What the task requires: Taking the data below, please print only the lines from the line holding "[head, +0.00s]" to the line holding "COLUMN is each", inclusive, with pictures omitted.

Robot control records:
* * *

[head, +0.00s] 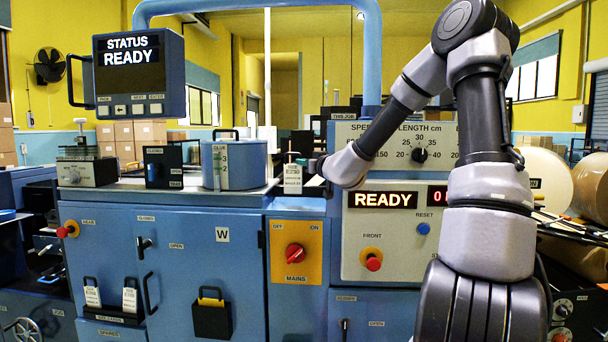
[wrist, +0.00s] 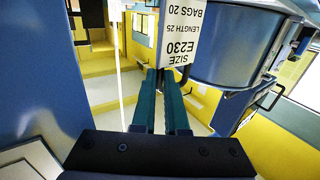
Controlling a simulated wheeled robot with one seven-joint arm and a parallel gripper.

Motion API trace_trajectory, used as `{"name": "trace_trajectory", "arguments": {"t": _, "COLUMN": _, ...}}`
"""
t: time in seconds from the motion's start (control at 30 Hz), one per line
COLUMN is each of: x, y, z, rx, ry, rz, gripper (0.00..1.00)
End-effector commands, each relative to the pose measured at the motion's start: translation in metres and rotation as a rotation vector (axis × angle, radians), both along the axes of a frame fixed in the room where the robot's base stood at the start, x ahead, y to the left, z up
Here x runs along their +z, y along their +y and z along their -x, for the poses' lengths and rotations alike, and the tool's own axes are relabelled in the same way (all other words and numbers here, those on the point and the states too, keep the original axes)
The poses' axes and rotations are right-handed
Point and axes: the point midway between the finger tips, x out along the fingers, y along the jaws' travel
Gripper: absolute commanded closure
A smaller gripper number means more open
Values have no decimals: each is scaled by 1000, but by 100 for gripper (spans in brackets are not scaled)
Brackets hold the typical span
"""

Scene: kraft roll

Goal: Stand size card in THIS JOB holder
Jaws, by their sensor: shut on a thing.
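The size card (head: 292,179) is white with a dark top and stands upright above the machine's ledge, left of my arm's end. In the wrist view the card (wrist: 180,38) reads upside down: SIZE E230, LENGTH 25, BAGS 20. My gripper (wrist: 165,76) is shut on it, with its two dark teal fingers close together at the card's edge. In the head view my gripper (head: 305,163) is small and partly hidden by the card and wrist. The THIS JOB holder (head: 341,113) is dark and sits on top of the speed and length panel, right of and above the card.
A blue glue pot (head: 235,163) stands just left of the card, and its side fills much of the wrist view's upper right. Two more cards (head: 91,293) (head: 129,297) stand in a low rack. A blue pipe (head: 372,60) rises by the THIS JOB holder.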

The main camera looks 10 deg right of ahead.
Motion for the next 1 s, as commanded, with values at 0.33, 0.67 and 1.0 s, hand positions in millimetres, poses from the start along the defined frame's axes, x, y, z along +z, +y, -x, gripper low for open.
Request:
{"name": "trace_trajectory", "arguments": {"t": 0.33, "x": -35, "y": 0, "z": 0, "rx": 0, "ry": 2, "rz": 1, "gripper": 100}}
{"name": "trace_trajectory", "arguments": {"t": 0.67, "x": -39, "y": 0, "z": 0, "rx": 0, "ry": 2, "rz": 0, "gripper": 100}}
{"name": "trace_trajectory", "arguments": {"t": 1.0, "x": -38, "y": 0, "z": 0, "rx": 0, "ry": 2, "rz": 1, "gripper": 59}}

* * *

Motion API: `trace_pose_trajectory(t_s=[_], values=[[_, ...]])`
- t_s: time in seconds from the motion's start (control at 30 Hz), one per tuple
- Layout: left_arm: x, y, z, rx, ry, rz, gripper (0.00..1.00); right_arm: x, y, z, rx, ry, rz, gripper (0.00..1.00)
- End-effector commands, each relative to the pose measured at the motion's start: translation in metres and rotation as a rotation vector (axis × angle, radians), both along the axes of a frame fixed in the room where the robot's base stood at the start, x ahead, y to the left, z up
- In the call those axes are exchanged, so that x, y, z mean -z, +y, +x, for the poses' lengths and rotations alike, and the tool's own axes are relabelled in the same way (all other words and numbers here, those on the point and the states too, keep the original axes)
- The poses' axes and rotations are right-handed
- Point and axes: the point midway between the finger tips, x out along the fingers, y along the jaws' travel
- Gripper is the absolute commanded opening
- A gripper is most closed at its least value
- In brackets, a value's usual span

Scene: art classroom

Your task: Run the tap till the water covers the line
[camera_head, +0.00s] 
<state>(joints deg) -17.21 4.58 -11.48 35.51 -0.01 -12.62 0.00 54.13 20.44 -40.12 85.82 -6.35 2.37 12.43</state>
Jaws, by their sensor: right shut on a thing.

* * *

Result for this task:
[head, +0.00s] 
[wrist, +0.00s] 
Controlling a simulated wheeled robot with one seven-joint arm and a parallel gripper.

Motion API trace_trajectory, used as `{"name": "trace_trajectory", "arguments": {"t": _, "COLUMN": _, ...}}`
"""
t: time in seconds from the motion's start (control at 30 Hz), one per line
COLUMN is each of: x, y, z, rx, ry, rz, gripper (0.00..1.00)

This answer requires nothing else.